By Ntiva Editorial Team on Feb 4, 2016

Top 5 BYOD Concerns That Employers Should Address

Today, many business organizations permit the use of employees' personal devices such as smartphones or tablets in the workplace. The ownership of such devices is now the norm and the BYOD (Bring Your Own Device) practice is a growing demand. Despite the buzz, caution must be taken as this phenomenon might risk your corporate data through the employees' personal devices. If your organization permits the use of employees' devices within the business premises, there are a number of factors to consider when it comes to maintaining the security of your corporate data. Here are five BYOD concerns every employer should address.

Termination policies

When one of your employees decides to resign, whether as a result of termination or on amicable terms, the risk of data theft is surprisingly high. An outgoing employee could possess a personal device that's full of company information, thus having a clear policy in place to deal with such circumstances is paramount. As preventing their access to documents and systems can take time, it is pertinent to manage this task before they leave.

Training employees

While having policies in place are essential, training your employees on using their personal devices for work is important as well. Your BYOD policies amount to nothing if you don't train your employees on how they are or aren't allowed to utilize their personal devices in the workplace. Additionally, you should educate them on what files can or cannot be accessed with their devices. It is pertinent that you provide comprehensive refresher courses from time to time, to ensure that they don't lose sight of the rules. These are all vital steps of preventing a data breach.

Backing up data

Today, many mobile devices and systems have an automatic cloud backup function. There are also other more comprehensive cloud based solutions which your employees will take advantage of over time. While backing up data is a good IT practice, things may get problematic once business data is inside the device. There may be trade secrets or other private organizational information that should not exist within personal cloud storage. It is essential that you do not allow your employees to back up company data on their personal devices.
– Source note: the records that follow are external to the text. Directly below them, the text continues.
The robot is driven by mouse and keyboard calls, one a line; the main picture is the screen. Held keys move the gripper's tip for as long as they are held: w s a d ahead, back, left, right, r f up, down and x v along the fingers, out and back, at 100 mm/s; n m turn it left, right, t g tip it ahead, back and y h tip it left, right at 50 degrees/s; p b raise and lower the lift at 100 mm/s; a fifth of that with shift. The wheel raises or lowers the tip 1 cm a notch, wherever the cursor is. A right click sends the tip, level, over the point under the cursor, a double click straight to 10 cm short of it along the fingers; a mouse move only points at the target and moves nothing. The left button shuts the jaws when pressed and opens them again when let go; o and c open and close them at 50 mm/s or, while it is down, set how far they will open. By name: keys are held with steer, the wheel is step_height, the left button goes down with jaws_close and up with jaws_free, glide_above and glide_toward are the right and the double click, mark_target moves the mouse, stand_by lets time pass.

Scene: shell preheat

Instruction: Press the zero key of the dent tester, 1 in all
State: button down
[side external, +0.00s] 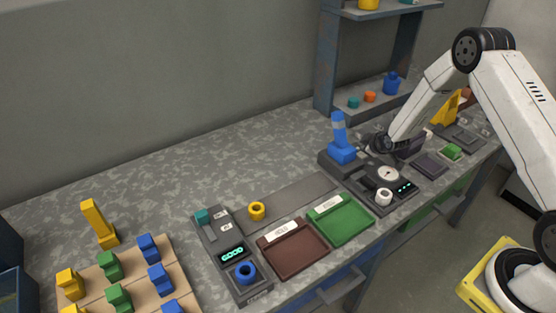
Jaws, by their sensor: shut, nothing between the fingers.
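The likely dent tester (389,174) is a dark unit right of centre, with a round white dial and a small lit display (404,187) whose digits are too small to read. A white ring-shaped part (383,197) sits at its front. My gripper (372,166) is shut and empty, low beside the dial at its back left. I cannot tell whether it touches the unit. The zero key cannot be made out; my gripper may hide it.
A blue upright device (341,150) stands close left of my gripper. Green (341,222) and brown (293,250) trays lie in front. A unit reading GOOD (232,254) holds a blue ring. Coloured blocks stand at the left. The back left bench is clear.

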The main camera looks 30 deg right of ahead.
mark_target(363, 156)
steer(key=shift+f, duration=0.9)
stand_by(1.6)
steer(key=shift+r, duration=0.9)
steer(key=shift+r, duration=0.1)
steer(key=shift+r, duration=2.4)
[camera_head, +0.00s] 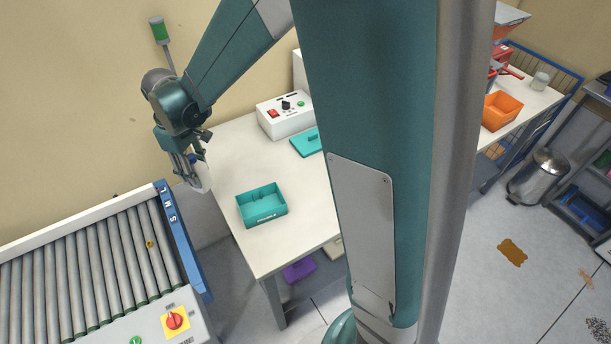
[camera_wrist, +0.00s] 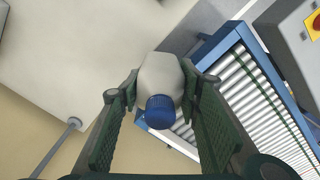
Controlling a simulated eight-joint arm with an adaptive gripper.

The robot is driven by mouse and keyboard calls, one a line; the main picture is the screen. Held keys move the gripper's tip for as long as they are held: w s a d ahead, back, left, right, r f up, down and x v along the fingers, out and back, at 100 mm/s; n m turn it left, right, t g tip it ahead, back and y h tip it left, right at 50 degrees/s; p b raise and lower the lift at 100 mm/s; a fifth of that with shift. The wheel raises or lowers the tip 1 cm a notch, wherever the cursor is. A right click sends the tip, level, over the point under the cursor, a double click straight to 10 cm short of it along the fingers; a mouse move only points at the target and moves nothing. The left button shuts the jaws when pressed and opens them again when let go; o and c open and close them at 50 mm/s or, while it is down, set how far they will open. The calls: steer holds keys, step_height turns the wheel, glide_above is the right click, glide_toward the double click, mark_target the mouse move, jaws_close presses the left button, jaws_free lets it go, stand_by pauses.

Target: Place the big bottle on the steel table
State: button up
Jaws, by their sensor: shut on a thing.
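My gripper (camera_head: 188,172) is shut on a white bottle (camera_head: 203,177) and holds it near the left edge of the white-topped table (camera_head: 240,150). In the wrist view, the bottle (camera_wrist: 162,73) sits between the two fingers of my gripper (camera_wrist: 160,88), its blue cap (camera_wrist: 160,112) towards the camera. The head view does not clearly show whether the bottle is over the tabletop or just beside it. No surface is plainly recognisable as a steel table.
A teal bin (camera_head: 262,205), a teal flat item (camera_head: 306,143) and a control box (camera_head: 285,115) stand on the white-topped table. A roller conveyor (camera_head: 95,260) is at lower left. An orange bin (camera_head: 501,110) is on a farther table. My arm hides the middle.

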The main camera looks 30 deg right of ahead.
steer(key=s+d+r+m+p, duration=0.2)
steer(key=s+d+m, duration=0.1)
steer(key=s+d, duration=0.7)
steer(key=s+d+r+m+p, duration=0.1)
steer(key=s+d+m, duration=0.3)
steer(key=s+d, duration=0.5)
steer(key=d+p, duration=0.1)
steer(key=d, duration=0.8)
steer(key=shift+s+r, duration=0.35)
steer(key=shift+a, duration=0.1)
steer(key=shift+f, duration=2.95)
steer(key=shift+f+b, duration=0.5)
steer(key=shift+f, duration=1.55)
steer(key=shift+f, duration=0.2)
Employee privacy and policy control

While BYOD policies are vital for the protection of an organization’s data, don't forget to protect your employees' privacy too. Your policy should state clearly what kind of employee’s personal data is needed in exchange for a required amount of access.
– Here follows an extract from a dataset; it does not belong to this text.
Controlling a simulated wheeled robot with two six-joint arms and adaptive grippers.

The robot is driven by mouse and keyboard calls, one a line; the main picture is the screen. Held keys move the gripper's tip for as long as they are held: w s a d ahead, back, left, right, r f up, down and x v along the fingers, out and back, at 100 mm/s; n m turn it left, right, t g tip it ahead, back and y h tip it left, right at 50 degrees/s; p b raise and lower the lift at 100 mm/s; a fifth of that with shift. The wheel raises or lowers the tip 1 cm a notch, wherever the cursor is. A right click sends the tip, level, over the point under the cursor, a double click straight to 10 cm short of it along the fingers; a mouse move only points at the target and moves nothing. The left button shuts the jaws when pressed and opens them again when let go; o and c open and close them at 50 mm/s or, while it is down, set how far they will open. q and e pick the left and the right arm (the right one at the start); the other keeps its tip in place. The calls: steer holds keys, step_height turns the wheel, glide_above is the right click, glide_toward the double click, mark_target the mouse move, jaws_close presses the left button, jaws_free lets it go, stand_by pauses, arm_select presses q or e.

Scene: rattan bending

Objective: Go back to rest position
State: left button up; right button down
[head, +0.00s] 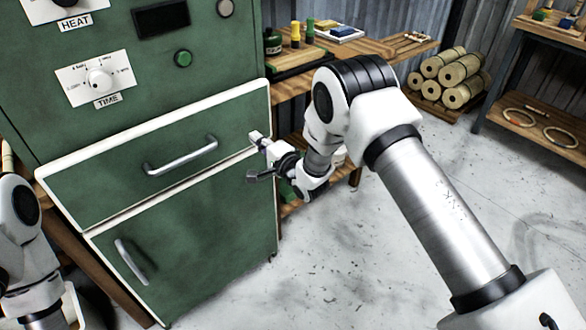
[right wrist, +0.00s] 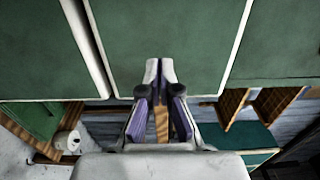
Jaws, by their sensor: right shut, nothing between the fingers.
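My right gripper (head: 256,141) is shut and empty. Its tip is beside the right edge of the drawer front (head: 100,180) of a green cabinet; I cannot tell if it touches. In the right wrist view, the fingertips (right wrist: 159,70) meet in front of a green panel (right wrist: 165,35). My right arm reaches in from the lower right of the head view. Part of my left arm shows at the lower left edge, but its gripper is not visible.
The cabinet has HEAT and TIME dials (head: 99,80), a drawer handle (head: 181,157) and a lower door handle (head: 131,262). A wooden bench (head: 385,48) stands behind my right arm. Rolled bundles (head: 463,93) and a shelf with rings (head: 561,137) are at the back right. The floor (head: 330,265) is clear.

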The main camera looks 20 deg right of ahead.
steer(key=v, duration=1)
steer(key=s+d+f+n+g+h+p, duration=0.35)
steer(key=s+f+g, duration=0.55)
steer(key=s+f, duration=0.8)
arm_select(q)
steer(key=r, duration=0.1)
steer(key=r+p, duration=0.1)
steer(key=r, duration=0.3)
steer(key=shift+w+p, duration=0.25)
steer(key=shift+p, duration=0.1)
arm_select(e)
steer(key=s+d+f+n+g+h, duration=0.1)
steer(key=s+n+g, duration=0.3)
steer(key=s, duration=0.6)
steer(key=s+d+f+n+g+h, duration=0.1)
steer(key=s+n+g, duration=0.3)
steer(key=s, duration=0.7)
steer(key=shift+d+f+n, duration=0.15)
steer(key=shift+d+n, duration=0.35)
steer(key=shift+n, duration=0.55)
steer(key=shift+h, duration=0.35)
Additionally, adequate policy control is also needed to dictate specific data or systems to which type of BYOD devices is or isn't allowed to access. Also, the policies should state that every employee is required to report any stolen or lost devices in a prompt manner for appropriate measures to be implemented.

Keeping records

While maintaining the protection and security of data on BYOD devices is important, accounting for all the business-related data that your employees create or consume on their device is also pertinent. Depending on the type of business you operate, there are different regulations to take note of to govern the data effectively.

As an employer, you will need to be upfront when informing your employees that personal data should always remain separate from business data. If you have implemented your BYOD policies well, you will effectively minimize the risks of breaching your corporate data or corporate IT environment for that matter.